Another way, how might we crowdsource the recipes of what we’re going to serve tonight? Tinder creates an experience. How might we create a swipe right for a restaurant experience where people could see who’s coming to the restaurant this month and choose who they’d like to date and go to the restaurant? That would be a different experience. That’s a good tool. Listing the rules of your challenge or the one rule asking, “Who else?” Netflix is creating an experience. What have they created that we’re not doing years ago? Binge-watching. How might we create an experience that’s compelling that people want to binge eat in a restaurant all the time? What if we created a new breakfast menu we haven’t done before? What if we created free Wi-Fi? What if we created free food for students for lunchtime?
Our last Ideapalooza was inspired by you by solving a problem. Here’s why. We used to always have a theme and we turn into a question. One of the biggest problems that we have, if every game sells out, we’re fortunate. People can’t get tickets, but fans still leave early, even though we have nonstop pep bands, senior sits, dance teams, and entertainment. The problem was, “What would it look like to get 100% of our fans to want to stay to the end of the game?” We asked that question and all of us started putting ourselves in our shoes and came up with ideas from Bananas After Dark to Special 912 parties. There are two different things that are happening and it’s inspired by you. I want to thank you.
Thank you. I’ve got one more for you. Drones will replace fireworks within less than five years. Why? Fireworks are expensive. When you blow up the product, you can’t use it again. They have noise pollution and environmental pollution. However, miniature drones, if you haven’t looked at it, go and look at America’s Got Talent or maybe Britain’s Got Talent where a group of Japanese people create an indoor firework show made of drones. At the end of your baseball show, you could do daytime fireworks. Daytime fireworks are crap because it’s covered in smoke and nobody could ever see anything but drones don’t create smoke. You could create daytime or night firework shows made out of drones that could spell out in the sky, “Feliz cumpleaños,” or “Thanks for coming, Johnny,” or “Will you marry me, Sarah?” This is to see which message was surprising. What’s the surprise we’re going to create every single night? Tonight’s surprise is somebody is going to invite somebody to marry. I’ll stay for that, wouldn’t you?
Sitting and watching our whole staff, 25 to 30-year-olds, many Millennials are watching the fireworks more than the light show on the magic of the night. It was fascinating. People stay for those moments. I caught myself watching people and seeing kids’ and adult’s reactions was special. It goes back to how you create the moment. Is there some quick win or if somebody reads this can say, “I can bring some of the power of Disney and the way they make you feel? When I can go to my staff, I can get together and I could say, ‘Let’s do this together?’” What’s a quick win someone could take from this to think differently?
Do what you love, you’ll be good at it.

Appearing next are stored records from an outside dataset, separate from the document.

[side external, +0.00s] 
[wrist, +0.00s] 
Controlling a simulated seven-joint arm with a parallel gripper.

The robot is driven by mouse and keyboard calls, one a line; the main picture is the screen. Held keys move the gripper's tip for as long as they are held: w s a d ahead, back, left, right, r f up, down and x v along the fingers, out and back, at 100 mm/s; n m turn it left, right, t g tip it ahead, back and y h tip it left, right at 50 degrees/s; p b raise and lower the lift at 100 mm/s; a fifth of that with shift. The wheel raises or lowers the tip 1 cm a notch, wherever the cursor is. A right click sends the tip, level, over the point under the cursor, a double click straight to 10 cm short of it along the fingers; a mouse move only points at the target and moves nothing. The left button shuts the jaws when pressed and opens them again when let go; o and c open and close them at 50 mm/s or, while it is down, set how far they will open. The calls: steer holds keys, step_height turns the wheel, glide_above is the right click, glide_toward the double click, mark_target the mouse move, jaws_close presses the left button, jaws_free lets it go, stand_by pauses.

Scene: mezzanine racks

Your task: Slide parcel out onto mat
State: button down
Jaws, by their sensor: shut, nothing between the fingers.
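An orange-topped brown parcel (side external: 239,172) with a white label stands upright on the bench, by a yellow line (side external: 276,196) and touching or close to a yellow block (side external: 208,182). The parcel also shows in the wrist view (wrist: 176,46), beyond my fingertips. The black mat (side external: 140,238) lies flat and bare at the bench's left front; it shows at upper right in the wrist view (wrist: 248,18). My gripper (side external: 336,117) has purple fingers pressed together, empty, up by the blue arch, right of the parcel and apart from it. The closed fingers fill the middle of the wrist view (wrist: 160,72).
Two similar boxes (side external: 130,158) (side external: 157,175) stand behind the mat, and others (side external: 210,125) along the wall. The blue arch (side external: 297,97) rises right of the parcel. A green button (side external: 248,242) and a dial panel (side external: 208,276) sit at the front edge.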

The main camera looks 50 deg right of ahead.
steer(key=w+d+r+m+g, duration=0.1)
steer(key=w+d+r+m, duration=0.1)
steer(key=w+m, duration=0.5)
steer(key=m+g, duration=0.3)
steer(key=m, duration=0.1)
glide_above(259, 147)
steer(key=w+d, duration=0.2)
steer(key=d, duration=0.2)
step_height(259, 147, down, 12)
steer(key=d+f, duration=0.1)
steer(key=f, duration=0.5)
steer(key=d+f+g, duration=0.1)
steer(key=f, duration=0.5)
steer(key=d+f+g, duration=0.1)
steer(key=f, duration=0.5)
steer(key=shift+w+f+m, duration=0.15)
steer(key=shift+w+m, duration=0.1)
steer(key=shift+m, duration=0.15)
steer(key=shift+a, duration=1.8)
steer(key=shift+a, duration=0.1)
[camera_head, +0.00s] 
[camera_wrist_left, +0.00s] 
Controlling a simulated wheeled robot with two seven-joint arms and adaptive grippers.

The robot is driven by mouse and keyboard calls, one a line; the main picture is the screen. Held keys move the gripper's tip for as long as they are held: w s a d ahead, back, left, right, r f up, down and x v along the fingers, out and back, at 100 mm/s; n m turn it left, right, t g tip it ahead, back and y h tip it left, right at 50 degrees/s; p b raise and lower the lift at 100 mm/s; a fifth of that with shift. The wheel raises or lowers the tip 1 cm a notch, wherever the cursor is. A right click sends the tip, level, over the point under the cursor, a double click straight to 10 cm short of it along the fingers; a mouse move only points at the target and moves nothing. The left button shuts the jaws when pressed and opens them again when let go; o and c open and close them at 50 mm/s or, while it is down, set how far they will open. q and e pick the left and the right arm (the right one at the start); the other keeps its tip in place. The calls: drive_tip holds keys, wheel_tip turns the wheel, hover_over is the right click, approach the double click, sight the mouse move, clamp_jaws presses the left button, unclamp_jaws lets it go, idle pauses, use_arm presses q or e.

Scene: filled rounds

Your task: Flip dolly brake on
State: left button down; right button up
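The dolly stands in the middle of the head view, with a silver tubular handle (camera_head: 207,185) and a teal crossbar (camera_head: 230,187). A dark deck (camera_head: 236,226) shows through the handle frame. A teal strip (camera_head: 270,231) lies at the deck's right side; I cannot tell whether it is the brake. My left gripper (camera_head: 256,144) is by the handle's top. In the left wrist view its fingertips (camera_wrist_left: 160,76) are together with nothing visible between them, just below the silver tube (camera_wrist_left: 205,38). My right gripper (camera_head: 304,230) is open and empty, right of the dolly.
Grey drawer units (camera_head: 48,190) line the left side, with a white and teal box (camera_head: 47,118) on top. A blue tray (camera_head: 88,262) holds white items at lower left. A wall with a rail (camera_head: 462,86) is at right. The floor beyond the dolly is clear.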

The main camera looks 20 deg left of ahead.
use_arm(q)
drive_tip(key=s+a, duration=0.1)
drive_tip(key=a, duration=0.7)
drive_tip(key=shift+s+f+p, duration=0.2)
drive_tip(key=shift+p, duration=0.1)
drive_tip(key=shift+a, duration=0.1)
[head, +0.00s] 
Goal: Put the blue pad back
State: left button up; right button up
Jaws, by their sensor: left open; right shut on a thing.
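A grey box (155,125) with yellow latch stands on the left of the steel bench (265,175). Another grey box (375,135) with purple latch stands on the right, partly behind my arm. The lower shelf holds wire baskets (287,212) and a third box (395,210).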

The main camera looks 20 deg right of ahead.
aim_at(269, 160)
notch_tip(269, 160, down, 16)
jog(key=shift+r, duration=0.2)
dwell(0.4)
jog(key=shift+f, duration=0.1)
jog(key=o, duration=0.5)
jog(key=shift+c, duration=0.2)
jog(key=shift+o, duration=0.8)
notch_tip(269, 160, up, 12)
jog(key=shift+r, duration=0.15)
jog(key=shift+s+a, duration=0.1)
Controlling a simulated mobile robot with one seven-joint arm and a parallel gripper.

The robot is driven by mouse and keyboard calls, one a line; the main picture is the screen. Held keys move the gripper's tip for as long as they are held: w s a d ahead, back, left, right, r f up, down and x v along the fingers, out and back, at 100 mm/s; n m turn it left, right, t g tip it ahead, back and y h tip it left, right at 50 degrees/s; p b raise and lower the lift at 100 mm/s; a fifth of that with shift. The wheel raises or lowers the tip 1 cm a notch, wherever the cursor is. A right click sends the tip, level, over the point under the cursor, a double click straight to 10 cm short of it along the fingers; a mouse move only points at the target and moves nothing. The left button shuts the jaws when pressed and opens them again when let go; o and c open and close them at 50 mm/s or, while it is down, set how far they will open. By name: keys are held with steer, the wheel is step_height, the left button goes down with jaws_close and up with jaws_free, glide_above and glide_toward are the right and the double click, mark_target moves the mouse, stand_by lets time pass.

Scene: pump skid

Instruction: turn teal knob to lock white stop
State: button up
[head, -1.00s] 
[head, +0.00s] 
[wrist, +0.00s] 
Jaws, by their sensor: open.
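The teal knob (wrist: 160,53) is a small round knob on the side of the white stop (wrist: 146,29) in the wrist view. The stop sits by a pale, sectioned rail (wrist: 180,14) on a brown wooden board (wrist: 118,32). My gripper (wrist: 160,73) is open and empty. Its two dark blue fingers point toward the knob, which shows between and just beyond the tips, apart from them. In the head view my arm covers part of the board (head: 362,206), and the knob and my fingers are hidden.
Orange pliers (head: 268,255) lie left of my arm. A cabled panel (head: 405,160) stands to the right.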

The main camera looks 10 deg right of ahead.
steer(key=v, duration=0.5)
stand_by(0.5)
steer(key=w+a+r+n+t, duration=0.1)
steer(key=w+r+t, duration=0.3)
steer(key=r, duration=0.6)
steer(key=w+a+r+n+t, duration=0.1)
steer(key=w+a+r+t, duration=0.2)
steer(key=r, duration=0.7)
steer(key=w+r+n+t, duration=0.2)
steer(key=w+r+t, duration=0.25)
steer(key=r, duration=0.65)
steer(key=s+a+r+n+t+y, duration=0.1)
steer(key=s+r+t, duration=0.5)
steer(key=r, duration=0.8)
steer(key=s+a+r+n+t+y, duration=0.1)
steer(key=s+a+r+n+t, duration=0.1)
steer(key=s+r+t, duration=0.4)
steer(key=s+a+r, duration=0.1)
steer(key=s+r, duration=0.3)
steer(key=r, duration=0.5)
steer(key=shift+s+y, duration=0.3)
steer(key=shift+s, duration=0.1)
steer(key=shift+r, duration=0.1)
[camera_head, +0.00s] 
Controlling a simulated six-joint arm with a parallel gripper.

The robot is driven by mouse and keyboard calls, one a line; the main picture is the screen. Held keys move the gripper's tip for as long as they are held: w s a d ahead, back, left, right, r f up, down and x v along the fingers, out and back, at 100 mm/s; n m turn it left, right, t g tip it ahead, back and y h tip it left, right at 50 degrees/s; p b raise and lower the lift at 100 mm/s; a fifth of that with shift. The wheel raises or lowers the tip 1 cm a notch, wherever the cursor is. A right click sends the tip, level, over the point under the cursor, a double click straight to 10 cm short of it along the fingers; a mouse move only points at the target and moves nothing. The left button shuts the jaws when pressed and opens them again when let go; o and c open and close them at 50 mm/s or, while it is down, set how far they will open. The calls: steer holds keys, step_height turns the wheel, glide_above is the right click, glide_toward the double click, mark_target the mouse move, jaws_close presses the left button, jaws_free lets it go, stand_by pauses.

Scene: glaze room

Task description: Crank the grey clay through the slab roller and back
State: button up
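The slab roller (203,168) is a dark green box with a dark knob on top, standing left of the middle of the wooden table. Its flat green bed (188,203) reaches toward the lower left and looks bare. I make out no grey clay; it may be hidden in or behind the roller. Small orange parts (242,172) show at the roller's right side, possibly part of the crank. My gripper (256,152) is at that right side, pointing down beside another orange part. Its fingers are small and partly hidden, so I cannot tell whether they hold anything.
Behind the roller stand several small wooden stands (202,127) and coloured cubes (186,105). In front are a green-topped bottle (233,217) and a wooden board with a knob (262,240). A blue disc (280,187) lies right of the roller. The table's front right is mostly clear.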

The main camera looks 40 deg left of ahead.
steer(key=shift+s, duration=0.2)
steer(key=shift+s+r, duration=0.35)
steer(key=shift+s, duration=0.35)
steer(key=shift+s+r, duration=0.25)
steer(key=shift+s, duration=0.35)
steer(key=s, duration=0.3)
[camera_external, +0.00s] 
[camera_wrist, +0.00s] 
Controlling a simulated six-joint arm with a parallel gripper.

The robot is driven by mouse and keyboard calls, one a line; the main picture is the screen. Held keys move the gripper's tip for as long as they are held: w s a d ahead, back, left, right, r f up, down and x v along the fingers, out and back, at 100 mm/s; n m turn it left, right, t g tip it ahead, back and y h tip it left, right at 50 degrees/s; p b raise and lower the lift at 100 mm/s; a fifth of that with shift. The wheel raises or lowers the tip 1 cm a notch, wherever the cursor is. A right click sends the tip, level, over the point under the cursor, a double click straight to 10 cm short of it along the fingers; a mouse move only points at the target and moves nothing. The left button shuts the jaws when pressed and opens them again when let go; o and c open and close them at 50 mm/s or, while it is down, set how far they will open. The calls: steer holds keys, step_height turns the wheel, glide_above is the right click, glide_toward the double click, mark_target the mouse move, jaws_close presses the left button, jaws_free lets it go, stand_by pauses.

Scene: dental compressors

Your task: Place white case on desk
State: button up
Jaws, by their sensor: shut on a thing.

You’re passionate about your baseball stadium, it’ll be good. I’m passionate about my ideas and helping people think differently. People say, “Why did you leave?” I’ve earned enough money that I’m going to do what I really do. I’m going to go out to Australia for a month and we’ll do free workshops every single day for twenty days back-to-back for not-for-profit organizations to help them survive and thrive. I’m not getting paid a penny and I’m going to love it, and I’ll be good with it.
You’re bringing creativity to the world. Duncan, thank you so much. You’ve made a bigger impact on our team more than you know. One of these days, we’ll get you to come out here and see a Bananas game.
You’re not so far away. Once we get through this madness, I’d be delighted.
Thank you so much, Duncan.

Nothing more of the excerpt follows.